El peso de las historias tristes, que planta verdades amargas entre las Zook, no construye sin embargo, una novela pesimista ni trágica, sino un alegato literario en favor de la elección y el compromiso, la libertad y la independencia, los lazos sagrados más allá de la filiación, el valor de la comunidad, las verdades interiores por encima de las convencionalidades, y la complejidad de un mundo (el de Whiteheart, el nuestro) que se encarna en cada una de las identidades que pueblan Las Aguas por obra y gracia de Bonnie Jo Campbell, mi chamán y curandera literaria, la que alumbra criaturas junto a las que yo también experimento “un cosquilleo de energía y una luz dulce y pura que emana desde un lugar exento de miedo y deseo, un espacio de amabilidad redentora, libre de las incertidumbres de esta vida”. 

Querida Bonnie Jo, pude decírtelo cuando estuviste en Barcelona hace un año y te lo reitero ahora de nuevo: gracias, gracias, gracias. 

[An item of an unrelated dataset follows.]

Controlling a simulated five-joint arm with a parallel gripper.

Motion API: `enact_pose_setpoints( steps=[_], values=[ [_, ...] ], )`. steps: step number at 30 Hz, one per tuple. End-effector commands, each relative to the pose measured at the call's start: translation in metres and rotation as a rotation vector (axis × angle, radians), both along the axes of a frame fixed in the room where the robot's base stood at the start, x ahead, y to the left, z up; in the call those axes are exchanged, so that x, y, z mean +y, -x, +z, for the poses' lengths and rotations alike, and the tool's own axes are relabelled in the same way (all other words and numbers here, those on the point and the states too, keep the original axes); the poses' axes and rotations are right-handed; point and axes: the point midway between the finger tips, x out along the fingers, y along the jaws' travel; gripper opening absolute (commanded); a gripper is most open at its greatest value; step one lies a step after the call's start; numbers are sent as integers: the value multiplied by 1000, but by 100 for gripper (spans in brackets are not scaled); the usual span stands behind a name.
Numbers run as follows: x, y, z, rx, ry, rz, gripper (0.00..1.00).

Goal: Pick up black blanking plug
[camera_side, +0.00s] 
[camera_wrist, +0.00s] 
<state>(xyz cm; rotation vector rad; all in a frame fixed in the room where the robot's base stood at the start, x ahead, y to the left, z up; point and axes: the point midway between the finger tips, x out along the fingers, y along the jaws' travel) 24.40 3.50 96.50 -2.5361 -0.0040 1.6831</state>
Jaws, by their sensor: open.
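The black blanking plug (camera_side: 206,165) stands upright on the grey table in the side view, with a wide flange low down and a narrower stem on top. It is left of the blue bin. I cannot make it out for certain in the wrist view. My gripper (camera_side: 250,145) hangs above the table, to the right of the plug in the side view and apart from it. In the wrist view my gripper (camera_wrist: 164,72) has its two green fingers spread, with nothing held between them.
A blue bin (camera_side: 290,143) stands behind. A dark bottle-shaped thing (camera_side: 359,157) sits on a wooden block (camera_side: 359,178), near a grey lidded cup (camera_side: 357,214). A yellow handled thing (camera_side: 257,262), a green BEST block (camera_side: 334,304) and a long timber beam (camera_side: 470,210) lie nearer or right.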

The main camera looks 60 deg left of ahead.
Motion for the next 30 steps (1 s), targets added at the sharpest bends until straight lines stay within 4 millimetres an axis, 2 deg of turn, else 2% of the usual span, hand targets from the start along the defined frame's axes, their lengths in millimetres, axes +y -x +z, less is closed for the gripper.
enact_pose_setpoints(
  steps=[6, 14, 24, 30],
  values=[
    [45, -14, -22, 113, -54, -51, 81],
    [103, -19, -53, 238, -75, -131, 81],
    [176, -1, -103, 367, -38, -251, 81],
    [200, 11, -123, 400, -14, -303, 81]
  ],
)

“En los cuentos de verdad, en las historias antiguas que seguían siendo ciertas, la reina, el sultán y la bruja eran puro espíritu y, cuando sufrían una herida mortal, les bastaba con hervir sus viejos huesos para reensamblarse, o agujereaban la barriga del lobo para retomar la vida. Durante una temporada vivían en el fuego, en el cuerpo de una víbora, en un insecto revoloteador o en un cuervo”.